◆ INFORMATION SHOWN:

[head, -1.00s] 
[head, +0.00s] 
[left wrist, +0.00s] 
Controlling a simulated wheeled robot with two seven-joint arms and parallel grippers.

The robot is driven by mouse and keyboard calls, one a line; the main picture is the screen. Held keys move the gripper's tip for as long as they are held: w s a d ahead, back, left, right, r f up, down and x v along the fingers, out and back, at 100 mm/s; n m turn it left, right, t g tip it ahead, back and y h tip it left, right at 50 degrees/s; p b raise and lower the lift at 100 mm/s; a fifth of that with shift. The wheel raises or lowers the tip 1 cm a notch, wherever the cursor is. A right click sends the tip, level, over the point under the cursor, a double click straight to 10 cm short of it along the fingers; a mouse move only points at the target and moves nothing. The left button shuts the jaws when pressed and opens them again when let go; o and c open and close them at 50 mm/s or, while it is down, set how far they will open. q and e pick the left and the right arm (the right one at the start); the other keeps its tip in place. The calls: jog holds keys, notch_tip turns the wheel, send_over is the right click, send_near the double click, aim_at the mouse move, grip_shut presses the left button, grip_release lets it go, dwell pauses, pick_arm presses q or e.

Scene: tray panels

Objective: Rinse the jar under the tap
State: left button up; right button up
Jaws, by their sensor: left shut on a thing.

◆ DIRECTIONS: Retype the material in full, character for character.

◆ PROBLEM SOLUTION:
[head, -1.00s] 
[head, +0.00s] 
[left wrist, +0.00s] 
Controlling a simulated wheeled robot with two seven-joint arms and parallel grippers.

The robot is driven by mouse and keyboard calls, one a line; the main picture is the screen. Held keys move the gripper's tip for as long as they are held: w s a d ahead, back, left, right, r f up, down and x v along the fingers, out and back, at 100 mm/s; n m turn it left, right, t g tip it ahead, back and y h tip it left, right at 50 degrees/s; p b raise and lower the lift at 100 mm/s; a fifth of that with shift. The wheel raises or lowers the tip 1 cm a notch, wherever the cursor is. A right click sends the tip, level, over the point under the cursor, a double click straight to 10 cm short of it along the fingers; a mouse move only points at the target and moves nothing. The left button shuts the jaws when pressed and opens them again when let go; o and c open and close them at 50 mm/s or, while it is down, set how far they will open. q and e pick the left and the right arm (the right one at the start); the other keeps its tip in place. The calls: jog holds keys, notch_tip turns the wheel, send_over is the right click, send_near the double click, aim_at the mouse move, grip_shut presses the left button, grip_release lets it go, dwell pauses, pick_arm presses q or e.

Scene: tray panels

Objective: Rinse the jar under the tap
State: left button up; right button up
Jaws, by their sensor: left shut on a thing.

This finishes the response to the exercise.